### DATA

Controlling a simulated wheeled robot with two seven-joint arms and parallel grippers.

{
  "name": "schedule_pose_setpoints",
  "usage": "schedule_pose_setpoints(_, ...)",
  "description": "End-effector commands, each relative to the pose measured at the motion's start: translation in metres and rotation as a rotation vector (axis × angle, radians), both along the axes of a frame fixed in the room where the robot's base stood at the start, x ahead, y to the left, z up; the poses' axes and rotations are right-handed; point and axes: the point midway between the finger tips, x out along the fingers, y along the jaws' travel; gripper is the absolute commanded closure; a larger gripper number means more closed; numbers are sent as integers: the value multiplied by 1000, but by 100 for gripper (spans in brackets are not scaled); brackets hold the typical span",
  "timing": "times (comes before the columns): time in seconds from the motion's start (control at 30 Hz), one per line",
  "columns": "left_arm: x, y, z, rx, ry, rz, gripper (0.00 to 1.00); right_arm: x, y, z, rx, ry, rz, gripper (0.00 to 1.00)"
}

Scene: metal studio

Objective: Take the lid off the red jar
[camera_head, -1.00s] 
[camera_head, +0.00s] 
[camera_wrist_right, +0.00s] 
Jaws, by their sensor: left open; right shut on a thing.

######

WORK TO COMPLETE:
Give back the data above exactly as it appears.

TASK OUTPUT:
Controlling a simulated wheeled robot with two seven-joint arms and parallel grippers.

{
  "name": "schedule_pose_setpoints",
  "usage": "schedule_pose_setpoints(_, ...)",
  "description": "End-effector commands, each relative to the pose measured at the motion's start: translation in metres and rotation as a rotation vector (axis × angle, radians), both along the axes of a frame fixed in the room where the robot's base stood at the start, x ahead, y to the left, z up; the poses' axes and rotations are right-handed; point and axes: the point midway between the finger tips, x out along the fingers, y along the jaws' travel; gripper is the absolute commanded closure; a larger gripper number means more closed; numbers are sent as integers: the value multiplied by 1000, but by 100 for gripper (spans in brackets are not scaled); brackets hold the typical span",
  "timing": "times (comes before the columns): time in seconds from the motion's start (control at 30 Hz), one per line",
  "columns": "left_arm: x, y, z, rx, ry, rz, gripper (0.00 to 1.00); right_arm: x, y, z, rx, ry, rz, gripper (0.00 to 1.00)"
}

Scene: metal studio

Objective: Take the lid off the red jar
[camera_head, -1.00s] 
[camera_head, +0.00s] 
[camera_wrist_right, +0.00s] 
Jaws, by their sensor: left open; right shut on a thing.

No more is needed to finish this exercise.